[Saved data entries]
begin

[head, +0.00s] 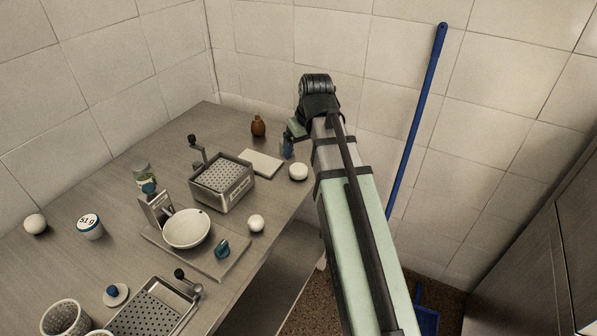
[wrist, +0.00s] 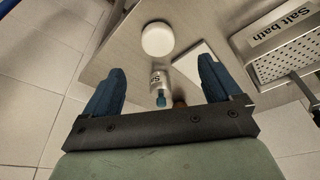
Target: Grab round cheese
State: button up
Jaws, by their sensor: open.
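The round cheese, a white flat disc (head: 298,172), lies on the metal table near its right edge. In the wrist view the cheese (wrist: 158,38) shows beyond the fingertips, roughly centred between them, and nothing touches it. My gripper (wrist: 160,70) is open, with its two blue fingers spread wide and nothing held. In the head view my arm's end is above the table's far right corner, beyond the cheese; the fingers are mostly hidden there. Other white rounded pieces, one near the table's front edge (head: 256,222) and one at the far left (head: 35,223), look more like balls.
A small teal-capped bottle (wrist: 160,88) stands between the fingers' lines in the wrist view. A white board (head: 261,164), a perforated salt bath basket (head: 234,194) and a brown bottle (head: 258,126) are left of the cheese. A scale with a bowl (head: 187,230) stands nearer. Tiled walls enclose the corner.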

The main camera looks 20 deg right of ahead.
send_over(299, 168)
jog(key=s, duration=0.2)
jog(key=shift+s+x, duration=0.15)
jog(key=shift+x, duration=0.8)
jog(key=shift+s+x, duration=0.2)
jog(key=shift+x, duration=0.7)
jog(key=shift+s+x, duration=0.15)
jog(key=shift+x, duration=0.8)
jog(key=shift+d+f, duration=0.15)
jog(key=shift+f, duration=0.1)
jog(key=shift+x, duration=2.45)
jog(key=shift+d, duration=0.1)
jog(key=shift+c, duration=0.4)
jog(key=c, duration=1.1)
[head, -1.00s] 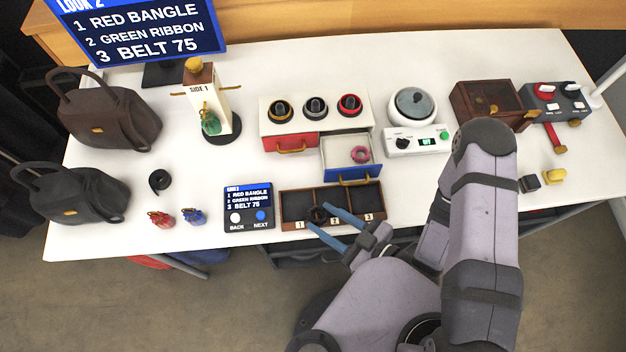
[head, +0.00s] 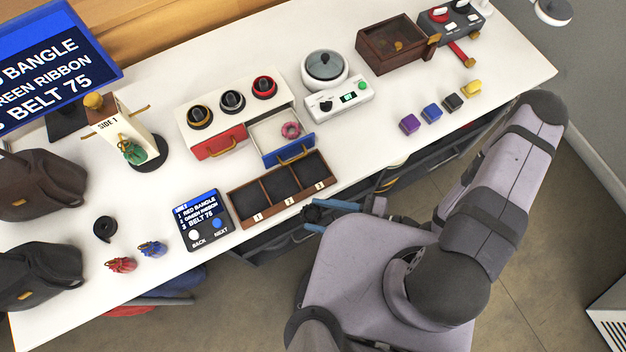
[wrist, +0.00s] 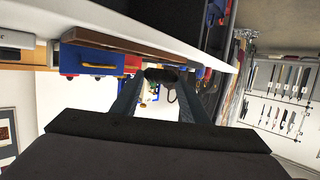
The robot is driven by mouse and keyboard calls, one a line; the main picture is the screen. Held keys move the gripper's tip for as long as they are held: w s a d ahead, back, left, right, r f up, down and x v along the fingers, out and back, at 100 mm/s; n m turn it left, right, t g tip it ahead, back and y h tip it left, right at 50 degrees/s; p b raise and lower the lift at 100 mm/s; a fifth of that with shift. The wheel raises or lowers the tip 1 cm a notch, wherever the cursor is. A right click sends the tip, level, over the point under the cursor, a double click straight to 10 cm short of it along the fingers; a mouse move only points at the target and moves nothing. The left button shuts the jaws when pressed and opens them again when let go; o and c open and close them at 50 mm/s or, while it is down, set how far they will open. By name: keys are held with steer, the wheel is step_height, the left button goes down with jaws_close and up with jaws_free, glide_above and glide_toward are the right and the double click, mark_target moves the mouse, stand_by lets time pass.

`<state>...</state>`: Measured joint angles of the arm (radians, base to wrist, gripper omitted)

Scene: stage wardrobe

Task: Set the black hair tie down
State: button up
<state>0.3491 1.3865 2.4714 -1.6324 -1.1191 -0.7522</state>
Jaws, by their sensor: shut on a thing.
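The black hair tie (head: 312,211) is a dark bunched ring held at the tips of the blue fingers of my gripper (head: 326,215). In the head view it shows just off the table's front edge, to the lower right of the three-slot tray (head: 232,196). In the wrist view the hair tie (wrist: 160,74) is a dark shape between the fingertips of my gripper (wrist: 158,88). My gripper is shut on it. The tray's compartments 1, 2 and 3 look empty, with dark floors.
The button panel (head: 203,221) stands left of the tray. Behind the tray is an open drawer (head: 282,150) with a pink ring (head: 291,130). Small coloured blocks (head: 431,113) lie to the right. White tabletop (head: 355,150) is clear between tray and blocks.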

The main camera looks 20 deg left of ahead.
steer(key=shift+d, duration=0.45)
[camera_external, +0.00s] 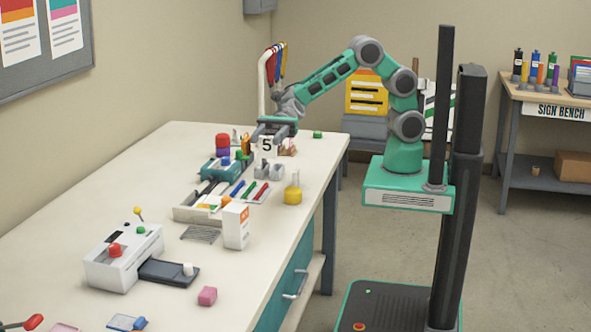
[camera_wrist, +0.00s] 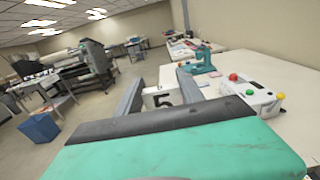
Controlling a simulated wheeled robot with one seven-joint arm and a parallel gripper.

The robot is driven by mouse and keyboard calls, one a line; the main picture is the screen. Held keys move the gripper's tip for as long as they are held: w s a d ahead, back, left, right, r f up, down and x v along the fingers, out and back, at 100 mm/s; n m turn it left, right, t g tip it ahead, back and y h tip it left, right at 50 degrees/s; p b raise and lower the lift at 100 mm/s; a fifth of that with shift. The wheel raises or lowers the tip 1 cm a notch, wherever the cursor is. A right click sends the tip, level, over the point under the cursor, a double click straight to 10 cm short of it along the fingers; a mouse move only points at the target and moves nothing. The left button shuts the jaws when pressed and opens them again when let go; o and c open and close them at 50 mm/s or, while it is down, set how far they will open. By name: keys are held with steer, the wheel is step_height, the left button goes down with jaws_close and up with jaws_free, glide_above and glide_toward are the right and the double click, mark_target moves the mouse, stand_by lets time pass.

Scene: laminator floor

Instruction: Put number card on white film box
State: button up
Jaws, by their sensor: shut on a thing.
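The number card (camera_external: 266,147) is white with a black 5. It is held by my gripper (camera_external: 273,127) above the far part of the table. In the wrist view the card (camera_wrist: 160,98) shows between the two grey fingers of my gripper (camera_wrist: 157,95), which are shut on it. The white film box (camera_external: 236,225) stands upright near the table's right edge, with an orange mark on its front. It is in front of and below my gripper, apart from the card. I cannot make out the film box surely in the wrist view.
A white laminator (camera_external: 124,256) and pink block (camera_external: 207,296) are nearer. A teal machine (camera_external: 221,168) stands farther back.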

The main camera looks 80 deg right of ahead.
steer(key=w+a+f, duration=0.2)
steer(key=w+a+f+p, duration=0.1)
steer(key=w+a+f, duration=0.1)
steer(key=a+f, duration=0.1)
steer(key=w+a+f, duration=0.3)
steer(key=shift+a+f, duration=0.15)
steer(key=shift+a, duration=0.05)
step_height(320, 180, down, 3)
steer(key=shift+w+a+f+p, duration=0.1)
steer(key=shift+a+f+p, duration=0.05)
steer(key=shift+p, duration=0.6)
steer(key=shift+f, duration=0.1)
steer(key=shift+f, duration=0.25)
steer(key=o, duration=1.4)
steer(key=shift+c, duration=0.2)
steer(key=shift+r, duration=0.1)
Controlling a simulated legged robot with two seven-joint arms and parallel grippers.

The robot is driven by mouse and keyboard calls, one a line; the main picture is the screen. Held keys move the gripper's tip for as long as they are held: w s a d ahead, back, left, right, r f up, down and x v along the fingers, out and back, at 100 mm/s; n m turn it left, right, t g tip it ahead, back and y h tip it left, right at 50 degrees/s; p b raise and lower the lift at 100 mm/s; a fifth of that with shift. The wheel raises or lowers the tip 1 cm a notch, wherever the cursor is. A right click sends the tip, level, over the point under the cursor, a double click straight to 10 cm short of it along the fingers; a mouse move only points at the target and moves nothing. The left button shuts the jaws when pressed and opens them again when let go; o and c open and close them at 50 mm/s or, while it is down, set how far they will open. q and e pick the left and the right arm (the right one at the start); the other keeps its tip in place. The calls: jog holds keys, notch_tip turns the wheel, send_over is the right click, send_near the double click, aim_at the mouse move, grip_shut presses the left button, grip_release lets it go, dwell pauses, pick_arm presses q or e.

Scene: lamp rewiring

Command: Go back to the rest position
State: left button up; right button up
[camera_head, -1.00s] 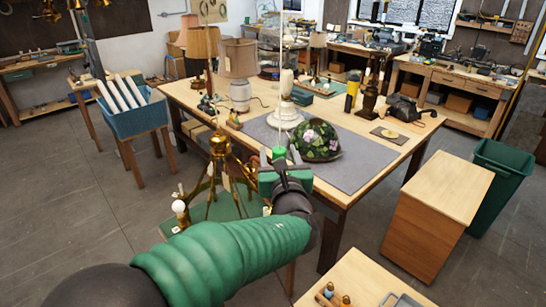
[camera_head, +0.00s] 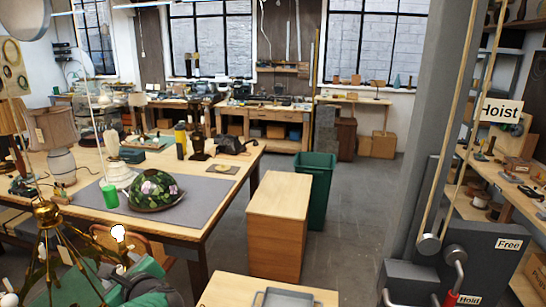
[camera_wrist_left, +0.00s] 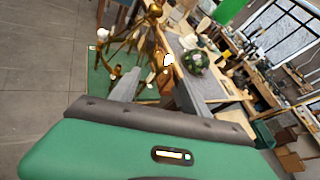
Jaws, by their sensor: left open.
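My left gripper (camera_head: 128,285) is low at the left of the head view, with its green arm partly cut off by the bottom edge. In the left wrist view its two grey fingers (camera_wrist_left: 155,90) are spread apart, with nothing held between them. A green cylinder (camera_head: 110,196) hangs on a thin pale cord, apart from the gripper. It also shows at the top of the left wrist view (camera_wrist_left: 232,10). A brass chandelier (camera_head: 45,240) with a white bulb (camera_head: 118,232) is close beside the gripper. My right gripper is not in view.
The large worktable (camera_head: 215,215) carries a floral glass shade (camera_head: 155,188) on a grey mat. A wooden cabinet (camera_head: 278,225) and green bin (camera_head: 315,185) stand right of it. A grey hoist post (camera_head: 425,130) rises at right. Open floor (camera_head: 350,210) lies between.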

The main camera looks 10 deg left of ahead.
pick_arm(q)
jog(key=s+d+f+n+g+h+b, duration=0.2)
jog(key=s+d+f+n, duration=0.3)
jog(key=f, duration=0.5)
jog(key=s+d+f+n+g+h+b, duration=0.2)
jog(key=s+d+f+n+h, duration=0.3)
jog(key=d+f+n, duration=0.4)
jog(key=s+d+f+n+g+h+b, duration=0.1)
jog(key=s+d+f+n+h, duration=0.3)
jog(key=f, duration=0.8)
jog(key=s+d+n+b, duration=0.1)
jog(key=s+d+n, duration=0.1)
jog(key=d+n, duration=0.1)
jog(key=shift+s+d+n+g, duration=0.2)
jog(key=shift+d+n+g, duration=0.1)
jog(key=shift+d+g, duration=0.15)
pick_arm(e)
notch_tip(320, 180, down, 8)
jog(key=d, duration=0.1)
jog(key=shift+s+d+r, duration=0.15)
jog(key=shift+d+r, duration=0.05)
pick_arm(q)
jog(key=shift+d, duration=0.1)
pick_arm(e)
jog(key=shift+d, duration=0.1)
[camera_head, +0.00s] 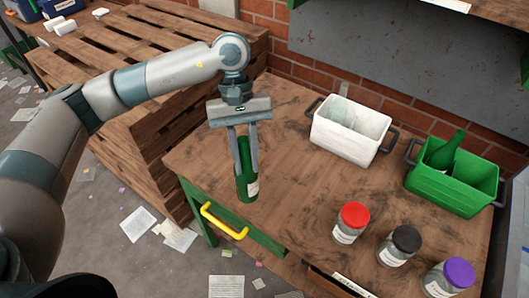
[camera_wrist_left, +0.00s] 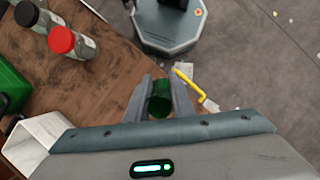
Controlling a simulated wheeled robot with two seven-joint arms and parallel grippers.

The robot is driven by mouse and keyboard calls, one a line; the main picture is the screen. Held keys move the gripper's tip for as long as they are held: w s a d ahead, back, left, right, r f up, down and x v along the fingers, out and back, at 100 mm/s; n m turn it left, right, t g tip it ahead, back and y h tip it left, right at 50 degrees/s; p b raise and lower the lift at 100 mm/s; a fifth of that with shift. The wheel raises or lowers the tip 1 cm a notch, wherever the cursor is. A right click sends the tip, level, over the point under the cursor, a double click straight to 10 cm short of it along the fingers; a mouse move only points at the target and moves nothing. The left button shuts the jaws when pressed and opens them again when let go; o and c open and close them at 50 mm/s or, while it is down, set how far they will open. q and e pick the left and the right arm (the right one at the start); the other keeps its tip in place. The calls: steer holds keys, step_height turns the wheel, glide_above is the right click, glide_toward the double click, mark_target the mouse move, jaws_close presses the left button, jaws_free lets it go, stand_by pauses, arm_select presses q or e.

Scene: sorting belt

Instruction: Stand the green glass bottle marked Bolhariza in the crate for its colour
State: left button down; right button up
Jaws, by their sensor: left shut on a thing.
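My left gripper (camera_head: 245,151) is shut on a green glass bottle (camera_head: 246,180), held upright with a pale label low on its side. The label's writing is too small to read. The bottle is over the left front part of the wooden table. In the left wrist view the bottle (camera_wrist_left: 159,104) shows between the two fingers (camera_wrist_left: 160,98). A green crate (camera_head: 478,190) stands at the table's right and holds another green bottle (camera_head: 444,152), leaning. A white crate (camera_head: 345,145) stands at the back middle with a clear glass piece inside. My right gripper is not in view.
Jars with red (camera_head: 351,222), black (camera_head: 400,246) and purple (camera_head: 449,278) lids stand along the right front. The table (camera_head: 290,185) is bare between the held bottle and the crates. A yellow handle (camera_head: 224,222) is at the front edge. A brick wall and grey panel (camera_head: 400,50) stand behind.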

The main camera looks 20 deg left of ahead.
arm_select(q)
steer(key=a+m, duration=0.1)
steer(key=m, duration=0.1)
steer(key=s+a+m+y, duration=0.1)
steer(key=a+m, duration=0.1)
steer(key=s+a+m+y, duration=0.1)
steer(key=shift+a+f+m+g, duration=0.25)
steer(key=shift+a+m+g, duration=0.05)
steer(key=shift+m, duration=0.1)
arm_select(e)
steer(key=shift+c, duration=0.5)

end

- [Instruction]: Tally the lines of the listing that include "Scene". Reply with nothing but the count.

- [Reply to the exercise]: 4